When Love Knocks…Answer the Door

download.jpgAs silly as it sounds, I was so happy to see to see a third sequel to the Bridget Jones franchise (and no, I didn’t watch the second film). I enjoyed how the character never deliberately to set out to have a nuclear family and was content with who she had become but always wound up bedding the most attractive men. She wanted, but didn’t need, a man to complete her. And she’s getting older, as one does, so it makes her character that much more relatable.

They say you find love when you aren’t looking for it. I do cherish the healthy, happy relationships I have had and look forward to finding my next soul to mate with. That said, it’s really easy to get comfortable in the single life, especially if you enjoy your own company. You tend not to want to bring in any energy into your world that isn’t fully loving and supportive. Being single means you don’t have to work at any relationship but your own.

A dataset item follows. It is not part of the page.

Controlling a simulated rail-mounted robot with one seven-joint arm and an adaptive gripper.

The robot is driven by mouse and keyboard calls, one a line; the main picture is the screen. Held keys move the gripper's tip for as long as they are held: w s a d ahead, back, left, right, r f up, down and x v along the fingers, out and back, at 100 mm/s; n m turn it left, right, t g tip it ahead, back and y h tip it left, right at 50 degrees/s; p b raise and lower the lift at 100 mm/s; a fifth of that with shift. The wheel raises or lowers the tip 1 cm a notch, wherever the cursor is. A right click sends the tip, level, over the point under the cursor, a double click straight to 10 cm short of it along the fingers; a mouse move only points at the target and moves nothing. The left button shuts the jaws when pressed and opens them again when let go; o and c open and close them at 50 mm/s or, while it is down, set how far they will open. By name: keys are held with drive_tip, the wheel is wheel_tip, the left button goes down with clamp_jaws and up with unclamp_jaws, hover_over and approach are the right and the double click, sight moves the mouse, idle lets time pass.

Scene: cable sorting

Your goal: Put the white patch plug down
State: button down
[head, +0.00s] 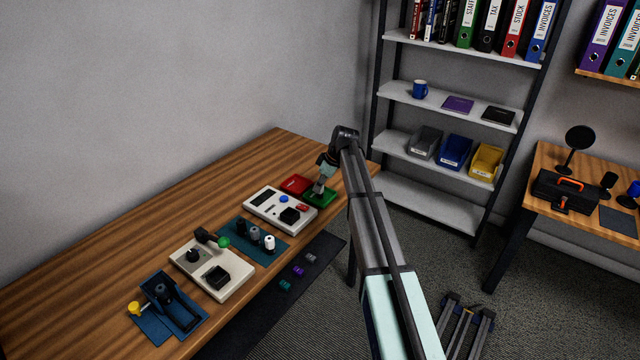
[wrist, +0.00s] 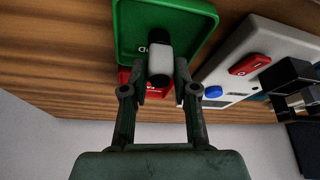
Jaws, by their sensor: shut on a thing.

Still, it would be nice, if not to get married, then at least to have someone solid to hang out with. Dating over a certain age requires fortitude..and luck. I’m friends with a woman who in the fifteen years I’ve known her has had three relationships, back-to-back. She’s 55+ and never alone. No kids, prefers to stay unmarried. But finding a man is no problem for her. In fact, each time she met them differently – one online, one through her work, the last one while shopping at Target! The other day I met a woman in her 40s who told me she was sitting on the beach minding her own business a few years ago when her partner came up to her, struck up a conversation and asked her out. They haven’t been apart since. Turns out she also writes books about serendipity, so maybe that her secret.

Thankfully, I still have time to find Mr. Right. The best piece of relationship advice I ever got was this: If you want to meet a nice man, go where nice men go. Rinse and repeat. Maybe it’s time to start taking that advice. Because when love knocks, I want to be home.